GIVEN ENTRIES:

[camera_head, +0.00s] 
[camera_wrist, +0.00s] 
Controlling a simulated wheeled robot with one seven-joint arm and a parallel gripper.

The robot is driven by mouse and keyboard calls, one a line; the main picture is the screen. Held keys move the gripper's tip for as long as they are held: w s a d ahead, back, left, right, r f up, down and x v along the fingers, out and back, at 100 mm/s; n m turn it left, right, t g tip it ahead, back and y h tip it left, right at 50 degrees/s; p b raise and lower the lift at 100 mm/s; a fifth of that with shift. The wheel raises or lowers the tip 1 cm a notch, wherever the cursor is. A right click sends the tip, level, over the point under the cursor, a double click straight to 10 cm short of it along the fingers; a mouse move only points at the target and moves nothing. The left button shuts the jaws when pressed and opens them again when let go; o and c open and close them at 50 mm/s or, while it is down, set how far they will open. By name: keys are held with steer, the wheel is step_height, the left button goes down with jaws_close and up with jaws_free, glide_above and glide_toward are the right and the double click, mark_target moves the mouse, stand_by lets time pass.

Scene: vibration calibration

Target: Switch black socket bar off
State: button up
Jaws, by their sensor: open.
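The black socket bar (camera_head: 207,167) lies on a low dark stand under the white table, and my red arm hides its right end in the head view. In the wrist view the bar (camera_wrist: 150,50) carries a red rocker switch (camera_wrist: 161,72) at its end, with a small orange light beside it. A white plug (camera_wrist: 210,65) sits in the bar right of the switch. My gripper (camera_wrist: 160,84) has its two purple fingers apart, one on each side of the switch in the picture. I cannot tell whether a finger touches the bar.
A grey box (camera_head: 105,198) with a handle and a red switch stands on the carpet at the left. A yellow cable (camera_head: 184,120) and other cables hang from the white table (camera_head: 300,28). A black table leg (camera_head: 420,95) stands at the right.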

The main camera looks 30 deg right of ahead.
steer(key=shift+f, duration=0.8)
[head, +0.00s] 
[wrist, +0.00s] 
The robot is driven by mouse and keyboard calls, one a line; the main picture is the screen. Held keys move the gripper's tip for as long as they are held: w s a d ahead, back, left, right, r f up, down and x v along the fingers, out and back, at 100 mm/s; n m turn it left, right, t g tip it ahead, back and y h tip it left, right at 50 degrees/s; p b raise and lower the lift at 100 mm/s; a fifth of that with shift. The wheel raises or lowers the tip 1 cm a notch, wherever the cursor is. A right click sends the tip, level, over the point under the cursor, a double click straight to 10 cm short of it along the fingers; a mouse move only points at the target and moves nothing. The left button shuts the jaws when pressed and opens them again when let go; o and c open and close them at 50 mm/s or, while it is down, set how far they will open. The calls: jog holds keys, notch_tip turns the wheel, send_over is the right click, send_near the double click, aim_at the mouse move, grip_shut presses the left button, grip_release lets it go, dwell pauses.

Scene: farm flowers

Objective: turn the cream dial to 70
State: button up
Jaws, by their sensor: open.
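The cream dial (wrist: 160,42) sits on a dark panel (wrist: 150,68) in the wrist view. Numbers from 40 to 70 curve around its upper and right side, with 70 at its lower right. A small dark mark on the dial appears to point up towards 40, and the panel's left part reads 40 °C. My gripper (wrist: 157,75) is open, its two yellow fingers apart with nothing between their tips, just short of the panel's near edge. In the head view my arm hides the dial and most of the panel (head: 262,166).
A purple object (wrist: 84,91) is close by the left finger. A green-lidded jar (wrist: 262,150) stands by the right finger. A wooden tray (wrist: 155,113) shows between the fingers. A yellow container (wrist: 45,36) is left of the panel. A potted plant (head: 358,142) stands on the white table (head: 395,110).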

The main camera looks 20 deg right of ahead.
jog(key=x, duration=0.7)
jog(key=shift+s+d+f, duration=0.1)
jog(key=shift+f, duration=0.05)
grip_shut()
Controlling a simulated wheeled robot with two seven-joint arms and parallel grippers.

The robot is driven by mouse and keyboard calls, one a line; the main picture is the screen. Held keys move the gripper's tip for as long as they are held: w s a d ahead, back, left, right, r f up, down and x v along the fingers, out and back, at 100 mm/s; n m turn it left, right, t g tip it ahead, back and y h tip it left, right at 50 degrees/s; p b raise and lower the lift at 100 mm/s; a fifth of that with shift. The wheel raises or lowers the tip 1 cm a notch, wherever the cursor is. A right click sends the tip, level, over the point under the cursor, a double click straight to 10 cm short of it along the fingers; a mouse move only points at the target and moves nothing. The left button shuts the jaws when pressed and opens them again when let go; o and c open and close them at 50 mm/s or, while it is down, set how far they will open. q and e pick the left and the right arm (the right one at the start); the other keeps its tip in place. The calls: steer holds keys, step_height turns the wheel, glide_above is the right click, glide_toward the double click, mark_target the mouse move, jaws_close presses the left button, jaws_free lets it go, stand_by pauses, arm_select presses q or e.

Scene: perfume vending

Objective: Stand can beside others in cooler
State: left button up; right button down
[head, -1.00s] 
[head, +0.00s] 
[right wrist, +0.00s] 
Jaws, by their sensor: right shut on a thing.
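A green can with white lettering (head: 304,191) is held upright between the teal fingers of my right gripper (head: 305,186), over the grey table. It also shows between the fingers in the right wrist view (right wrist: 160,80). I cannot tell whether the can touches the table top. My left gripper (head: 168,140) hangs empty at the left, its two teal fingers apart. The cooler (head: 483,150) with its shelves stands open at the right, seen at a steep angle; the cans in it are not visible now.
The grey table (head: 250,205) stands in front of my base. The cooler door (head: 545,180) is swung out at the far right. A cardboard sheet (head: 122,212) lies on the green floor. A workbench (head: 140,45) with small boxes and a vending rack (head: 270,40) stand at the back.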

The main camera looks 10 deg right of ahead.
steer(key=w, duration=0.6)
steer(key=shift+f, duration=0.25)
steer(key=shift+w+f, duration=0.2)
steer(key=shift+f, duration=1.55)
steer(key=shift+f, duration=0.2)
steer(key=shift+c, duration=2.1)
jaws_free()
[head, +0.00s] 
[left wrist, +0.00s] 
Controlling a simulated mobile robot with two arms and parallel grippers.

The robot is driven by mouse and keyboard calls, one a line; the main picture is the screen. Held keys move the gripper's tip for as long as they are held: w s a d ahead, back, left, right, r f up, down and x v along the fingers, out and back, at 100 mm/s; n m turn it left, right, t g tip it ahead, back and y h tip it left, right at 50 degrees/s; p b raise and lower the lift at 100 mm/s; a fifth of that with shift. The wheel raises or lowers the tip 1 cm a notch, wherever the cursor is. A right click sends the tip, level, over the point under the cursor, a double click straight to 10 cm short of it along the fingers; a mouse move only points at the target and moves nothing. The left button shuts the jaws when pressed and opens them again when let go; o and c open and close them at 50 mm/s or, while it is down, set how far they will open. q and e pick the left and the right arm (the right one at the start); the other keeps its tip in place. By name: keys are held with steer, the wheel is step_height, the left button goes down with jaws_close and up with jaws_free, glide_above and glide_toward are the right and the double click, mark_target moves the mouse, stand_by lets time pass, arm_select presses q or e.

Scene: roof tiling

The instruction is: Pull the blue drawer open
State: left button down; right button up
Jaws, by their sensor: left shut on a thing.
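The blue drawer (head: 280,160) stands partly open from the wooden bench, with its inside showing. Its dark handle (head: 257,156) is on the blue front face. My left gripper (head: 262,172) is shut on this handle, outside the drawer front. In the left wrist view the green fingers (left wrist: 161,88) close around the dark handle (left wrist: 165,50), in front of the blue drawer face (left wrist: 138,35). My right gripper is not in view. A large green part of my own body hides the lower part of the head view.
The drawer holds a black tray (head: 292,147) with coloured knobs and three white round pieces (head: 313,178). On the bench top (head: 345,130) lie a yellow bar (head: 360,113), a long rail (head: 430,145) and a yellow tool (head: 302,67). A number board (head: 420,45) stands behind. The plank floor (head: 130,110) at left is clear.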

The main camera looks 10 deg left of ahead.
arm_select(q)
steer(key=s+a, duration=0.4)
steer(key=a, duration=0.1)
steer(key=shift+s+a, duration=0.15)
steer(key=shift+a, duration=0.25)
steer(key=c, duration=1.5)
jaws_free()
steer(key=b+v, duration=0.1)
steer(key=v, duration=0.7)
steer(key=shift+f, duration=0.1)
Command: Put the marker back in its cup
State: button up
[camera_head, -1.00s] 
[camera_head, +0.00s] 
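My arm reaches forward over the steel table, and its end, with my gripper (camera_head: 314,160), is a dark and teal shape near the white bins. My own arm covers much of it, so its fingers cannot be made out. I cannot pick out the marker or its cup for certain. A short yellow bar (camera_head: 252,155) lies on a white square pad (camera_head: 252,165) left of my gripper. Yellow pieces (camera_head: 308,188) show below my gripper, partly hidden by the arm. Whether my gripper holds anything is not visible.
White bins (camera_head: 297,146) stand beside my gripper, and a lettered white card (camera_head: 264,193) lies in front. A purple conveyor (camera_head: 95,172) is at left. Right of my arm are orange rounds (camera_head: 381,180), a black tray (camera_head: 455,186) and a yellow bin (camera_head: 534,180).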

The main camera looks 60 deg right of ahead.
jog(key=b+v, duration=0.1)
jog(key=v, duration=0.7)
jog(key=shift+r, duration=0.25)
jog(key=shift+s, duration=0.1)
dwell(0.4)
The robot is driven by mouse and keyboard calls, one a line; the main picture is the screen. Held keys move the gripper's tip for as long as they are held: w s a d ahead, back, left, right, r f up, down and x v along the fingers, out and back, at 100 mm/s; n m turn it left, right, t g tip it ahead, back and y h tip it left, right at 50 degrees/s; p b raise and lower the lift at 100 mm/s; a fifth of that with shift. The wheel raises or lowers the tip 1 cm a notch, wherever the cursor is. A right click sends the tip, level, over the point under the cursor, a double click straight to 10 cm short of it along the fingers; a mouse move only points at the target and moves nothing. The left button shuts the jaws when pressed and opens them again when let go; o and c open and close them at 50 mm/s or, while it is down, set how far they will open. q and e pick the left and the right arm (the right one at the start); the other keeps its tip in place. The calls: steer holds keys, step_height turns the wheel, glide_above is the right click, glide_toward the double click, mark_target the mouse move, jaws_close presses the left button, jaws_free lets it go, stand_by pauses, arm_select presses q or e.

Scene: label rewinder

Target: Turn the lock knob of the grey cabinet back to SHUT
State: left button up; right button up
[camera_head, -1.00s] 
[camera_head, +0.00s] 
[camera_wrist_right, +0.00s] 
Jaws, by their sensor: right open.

TASK GOAL:
Your task is to quote, without any alteration, the lines running from the top of the records to the line that holds "Controlling a simulated wheeled robot with one", both included.

EXERCISE SOLUTION:
[camera_head, +0.00s] 
[camera_wrist, +0.00s] 
Controlling a simulated wheeled robot with one seven-joint arm and a parallel gripper.

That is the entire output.